As valgrind shows no issues, I must assume that what appears to be a memory leak actually is an emphasized effect of memory fragmentation.

Interestingly, the effect does not show yet if 2 threads make 10000 allocations each, but it shows strongly if 4 threads make 5000 allocations each. Also, if the maximum size of allocated chunks is reduced to 256kb (from 1mb), the effect gets weaker.

Can heavy concurrency emphasize fragmentation that much ? Or is this more likely to be a bug in the heap ?

Test Program Description

The demo program is build to obtain a total of 256 MB of randomly sized memory chunks from the heap, doing 5000 allocations. If the memory limit is hit, the chunks allocated first will be deallocated until the memory consumption falls below the limit. Once 5000 allocations where performed, all memory is released and the loop ends. All this work is done for each thread generated by openmp.
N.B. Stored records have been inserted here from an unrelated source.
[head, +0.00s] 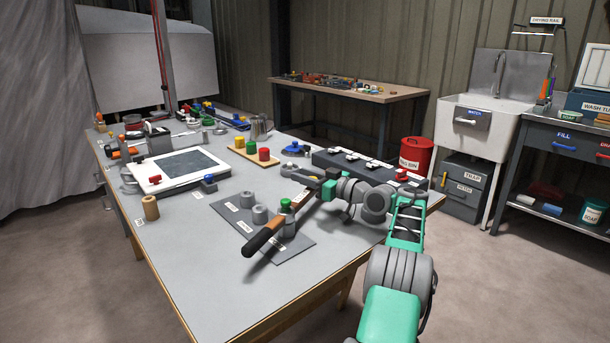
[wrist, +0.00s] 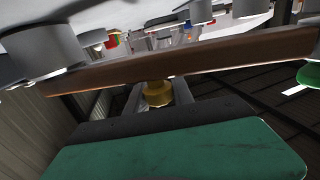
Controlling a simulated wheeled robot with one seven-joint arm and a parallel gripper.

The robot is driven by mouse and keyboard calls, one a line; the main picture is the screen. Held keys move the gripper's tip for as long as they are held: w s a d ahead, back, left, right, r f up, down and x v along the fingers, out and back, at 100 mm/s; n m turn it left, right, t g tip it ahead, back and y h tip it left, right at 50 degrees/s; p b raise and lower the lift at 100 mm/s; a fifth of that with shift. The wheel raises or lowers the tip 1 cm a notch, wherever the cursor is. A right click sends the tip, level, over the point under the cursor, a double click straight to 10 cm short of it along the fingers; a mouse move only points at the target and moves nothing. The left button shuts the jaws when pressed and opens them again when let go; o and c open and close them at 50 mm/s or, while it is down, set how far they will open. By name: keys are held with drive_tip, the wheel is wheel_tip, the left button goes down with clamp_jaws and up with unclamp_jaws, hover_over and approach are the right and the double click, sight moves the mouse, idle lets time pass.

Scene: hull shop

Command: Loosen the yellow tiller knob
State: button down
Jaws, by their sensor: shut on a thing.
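The tiller (head: 290,216) is a brown bar with a dark, orange-tipped grip (head: 262,238), and it slants over the near part of the bench. It also crosses the wrist view (wrist: 200,64) as a long brown bar. The yellow tiller knob (wrist: 157,92) shows beside the bar in the wrist view, between my two grey fingers. My gripper (wrist: 158,98) is shut on it. In the head view my gripper (head: 310,180) is at the far end of the tiller, and the knob is hidden there.
A grey mat (head: 283,250) with grey cylinders and a green-topped post (head: 286,204) lies under the tiller. A dark long box (head: 350,168) stands behind my gripper. A wooden tray (head: 240,152) with coloured pegs and a white-framed panel (head: 165,172) are farther left.

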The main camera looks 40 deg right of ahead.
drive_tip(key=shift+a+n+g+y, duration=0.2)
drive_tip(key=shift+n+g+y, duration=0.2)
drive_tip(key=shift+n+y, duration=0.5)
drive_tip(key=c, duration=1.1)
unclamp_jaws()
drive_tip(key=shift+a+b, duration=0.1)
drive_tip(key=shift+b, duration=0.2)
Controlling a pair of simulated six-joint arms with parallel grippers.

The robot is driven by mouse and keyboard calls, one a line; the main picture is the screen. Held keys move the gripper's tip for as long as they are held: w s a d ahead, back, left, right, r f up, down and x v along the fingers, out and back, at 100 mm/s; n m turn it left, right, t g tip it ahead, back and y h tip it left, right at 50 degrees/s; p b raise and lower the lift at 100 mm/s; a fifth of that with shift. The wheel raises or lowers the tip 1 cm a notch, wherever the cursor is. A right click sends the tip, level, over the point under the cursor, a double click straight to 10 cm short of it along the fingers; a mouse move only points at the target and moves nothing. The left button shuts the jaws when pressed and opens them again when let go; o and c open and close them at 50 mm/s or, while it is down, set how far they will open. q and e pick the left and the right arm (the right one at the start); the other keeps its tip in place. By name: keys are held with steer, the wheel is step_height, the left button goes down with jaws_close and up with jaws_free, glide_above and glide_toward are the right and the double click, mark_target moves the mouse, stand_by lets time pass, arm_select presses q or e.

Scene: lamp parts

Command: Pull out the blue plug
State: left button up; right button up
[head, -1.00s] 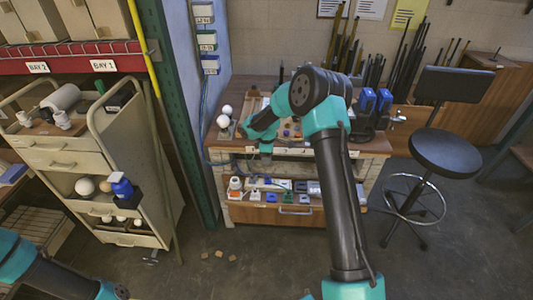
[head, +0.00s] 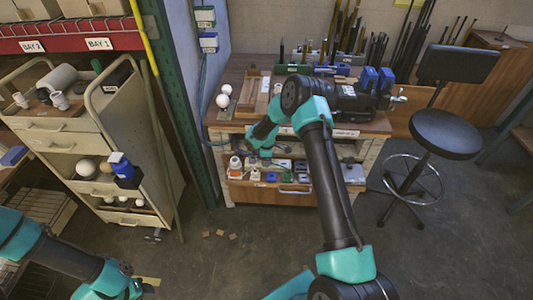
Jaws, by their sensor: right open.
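My right gripper (head: 264,153) is small in the head view, pointing down in front of the workbench's lower shelf. It is open, with nothing seen between its fingers. A small blue piece (head: 271,177), possibly the blue plug, sits on the lower shelf just below the gripper and looks apart from it. It is too small to tell whether it is seated in a socket. A white strip-like piece lies close behind the gripper and is partly hidden by it. My left arm shows at the lower left, but its gripper is not in view.
The workbench (head: 225,115) holds white balls (head: 223,100), blue-and-black items (head: 372,80) and rods. A small green piece (head: 287,177) and a white-and-orange piece (head: 235,163) share the lower shelf. A cart (head: 150,150) stands left, a stool (head: 444,133) right. Open floor lies in front.

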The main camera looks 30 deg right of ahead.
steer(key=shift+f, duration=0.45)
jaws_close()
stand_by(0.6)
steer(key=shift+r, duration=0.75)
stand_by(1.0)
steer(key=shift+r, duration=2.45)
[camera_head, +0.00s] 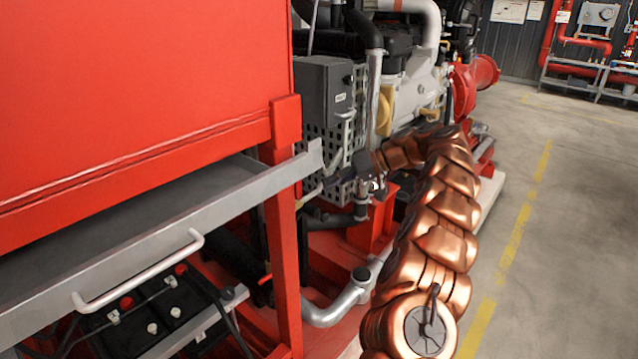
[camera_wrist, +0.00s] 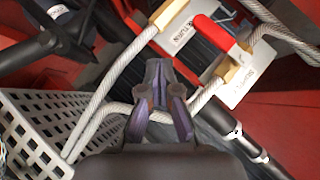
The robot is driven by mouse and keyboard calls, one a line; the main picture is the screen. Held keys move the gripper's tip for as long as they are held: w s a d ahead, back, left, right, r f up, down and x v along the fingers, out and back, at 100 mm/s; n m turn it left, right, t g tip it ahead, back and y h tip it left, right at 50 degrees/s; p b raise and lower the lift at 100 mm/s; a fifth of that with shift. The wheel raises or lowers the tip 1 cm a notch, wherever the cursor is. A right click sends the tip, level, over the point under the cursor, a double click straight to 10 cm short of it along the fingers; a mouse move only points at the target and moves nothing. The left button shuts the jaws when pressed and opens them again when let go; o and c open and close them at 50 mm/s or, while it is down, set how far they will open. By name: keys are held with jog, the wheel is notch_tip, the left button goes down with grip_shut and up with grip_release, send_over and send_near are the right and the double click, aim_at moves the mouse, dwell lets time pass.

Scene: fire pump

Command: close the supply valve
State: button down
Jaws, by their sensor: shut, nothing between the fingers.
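A red lever handle (camera_wrist: 216,35) shows in the wrist view, above and right of my gripper (camera_wrist: 158,72). A pale tag plate (camera_wrist: 246,88) with small tilted lettering is beside the lever; I cannot read it surely. A second lettered tag (camera_wrist: 179,36) is to the left of the lever. Braided hoses with brass-coloured ends run beside both tags. My gripper is shut and empty, its fingertips apart from the lever in the picture. In the head view my gripper (camera_head: 333,183) is small beside the engine's perforated guard, and the lever cannot be made out there.
A perforated grey guard (camera_wrist: 40,130) is close to my gripper's left. A large red tank (camera_head: 140,80) and a grey tray with a handle (camera_head: 140,275) fill the left of the head view. Open concrete floor (camera_head: 570,220) is on the right.

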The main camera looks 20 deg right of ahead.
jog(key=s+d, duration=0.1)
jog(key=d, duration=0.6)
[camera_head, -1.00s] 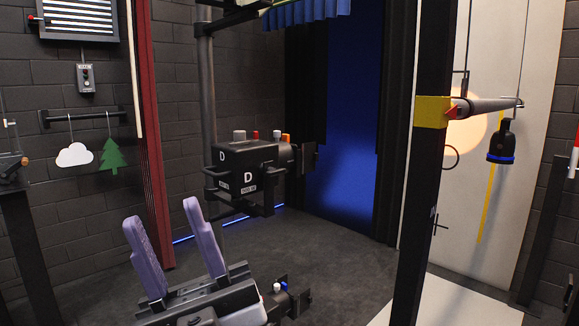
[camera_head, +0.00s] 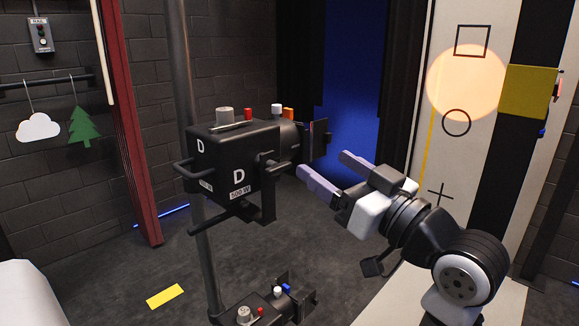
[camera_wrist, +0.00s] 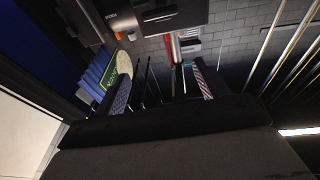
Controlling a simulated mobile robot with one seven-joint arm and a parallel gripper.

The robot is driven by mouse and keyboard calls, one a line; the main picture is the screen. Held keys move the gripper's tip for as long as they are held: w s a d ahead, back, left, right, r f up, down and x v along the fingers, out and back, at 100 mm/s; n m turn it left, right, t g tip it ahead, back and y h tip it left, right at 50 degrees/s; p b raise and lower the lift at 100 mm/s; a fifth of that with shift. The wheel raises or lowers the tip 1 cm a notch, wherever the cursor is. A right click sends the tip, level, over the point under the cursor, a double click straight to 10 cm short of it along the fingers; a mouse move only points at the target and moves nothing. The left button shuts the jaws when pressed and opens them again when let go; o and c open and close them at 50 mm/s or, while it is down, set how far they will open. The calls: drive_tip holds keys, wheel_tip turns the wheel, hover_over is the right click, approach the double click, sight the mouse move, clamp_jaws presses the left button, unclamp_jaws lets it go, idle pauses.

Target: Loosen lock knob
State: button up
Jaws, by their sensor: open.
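A black lamp marked D (camera_head: 215,160) hangs on a vertical pole. On its top are a grey knob (camera_head: 225,115), a red knob (camera_head: 248,114), a white knob (camera_head: 276,109) and an orange piece (camera_head: 288,114). I cannot tell which is the lock knob. My gripper (camera_head: 320,164) is to the right of the lamp, its two purple fingers spread and pointing left, with nothing between them. In the wrist view, my open gripper (camera_wrist: 160,70) also shows empty. A dark housing (camera_wrist: 150,15) with an orange piece (camera_wrist: 118,35) is at the top there, beyond the fingers.
A second lamp unit (camera_head: 262,306) with similar small knobs is low at the bottom centre. Barn-door plates (camera_head: 318,138) stick out on the D lamp's right. A cloud (camera_head: 39,128) and a tree (camera_head: 82,126) hang at left. Open floor (camera_head: 110,235) lies left of the pole.

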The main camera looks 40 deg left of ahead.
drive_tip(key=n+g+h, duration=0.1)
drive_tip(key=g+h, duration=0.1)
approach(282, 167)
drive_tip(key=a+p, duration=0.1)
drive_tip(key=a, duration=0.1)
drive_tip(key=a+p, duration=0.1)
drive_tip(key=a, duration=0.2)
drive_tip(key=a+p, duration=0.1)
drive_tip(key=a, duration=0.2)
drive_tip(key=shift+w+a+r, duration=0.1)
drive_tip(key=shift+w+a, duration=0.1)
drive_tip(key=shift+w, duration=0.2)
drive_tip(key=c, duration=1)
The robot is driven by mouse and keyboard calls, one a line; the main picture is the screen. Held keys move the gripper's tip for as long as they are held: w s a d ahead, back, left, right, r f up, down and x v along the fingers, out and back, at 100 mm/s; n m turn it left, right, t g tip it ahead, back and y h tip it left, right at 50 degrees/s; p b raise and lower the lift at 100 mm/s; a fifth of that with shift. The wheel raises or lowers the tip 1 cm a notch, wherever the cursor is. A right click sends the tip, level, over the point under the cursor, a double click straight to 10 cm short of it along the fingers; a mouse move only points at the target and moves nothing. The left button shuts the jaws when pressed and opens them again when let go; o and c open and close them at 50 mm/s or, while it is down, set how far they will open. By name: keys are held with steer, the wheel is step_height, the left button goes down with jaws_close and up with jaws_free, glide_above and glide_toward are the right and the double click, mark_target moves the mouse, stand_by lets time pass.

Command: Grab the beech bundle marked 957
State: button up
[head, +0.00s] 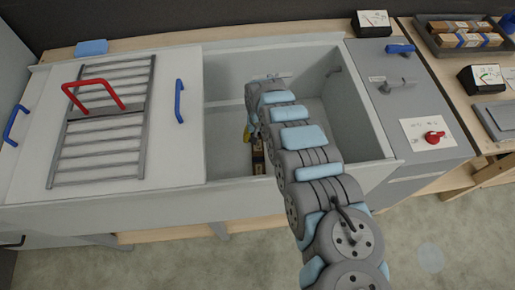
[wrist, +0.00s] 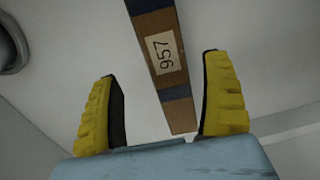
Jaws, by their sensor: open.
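The beech bundle (wrist: 174,82) is a narrow brown piece with dark bands and a pale label reading 957. In the wrist view it runs from the top edge down to between the two yellow fingers. In the head view a brown piece (head: 258,160) shows low in the open grey tank, partly hidden by my arm. My gripper (wrist: 158,100) is open, with one finger on each side of the bundle's near end and a gap on both sides. I cannot tell the height between fingers and bundle. In the head view a yellow bit of my gripper (head: 247,133) shows beside my arm.
The open tank (head: 224,125) has pale walls around my arm. A closed lid (head: 185,145) with a grille (head: 103,120) and a red handle (head: 95,84) lies to its left. A grey panel with a red knob (head: 434,136) and a tray of bundles (head: 440,50) are to the right.

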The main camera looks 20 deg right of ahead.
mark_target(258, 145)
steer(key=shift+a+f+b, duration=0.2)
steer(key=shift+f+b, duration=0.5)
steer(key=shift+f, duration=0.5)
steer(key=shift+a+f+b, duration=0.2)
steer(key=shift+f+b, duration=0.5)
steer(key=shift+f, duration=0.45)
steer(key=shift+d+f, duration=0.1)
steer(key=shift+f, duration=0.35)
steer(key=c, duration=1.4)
This memory allocation scheme allows us to expect a memory consumption of ~260 MB per thread (including some bookkeeping data).

Demo Program

As this is really something you might want to test, you can download the sample program with a simple makefile from dropbox.

When running the program as is, you should have at least 1400 MB of RAM available. Feel free to adjust the constants in the code to suit your needs.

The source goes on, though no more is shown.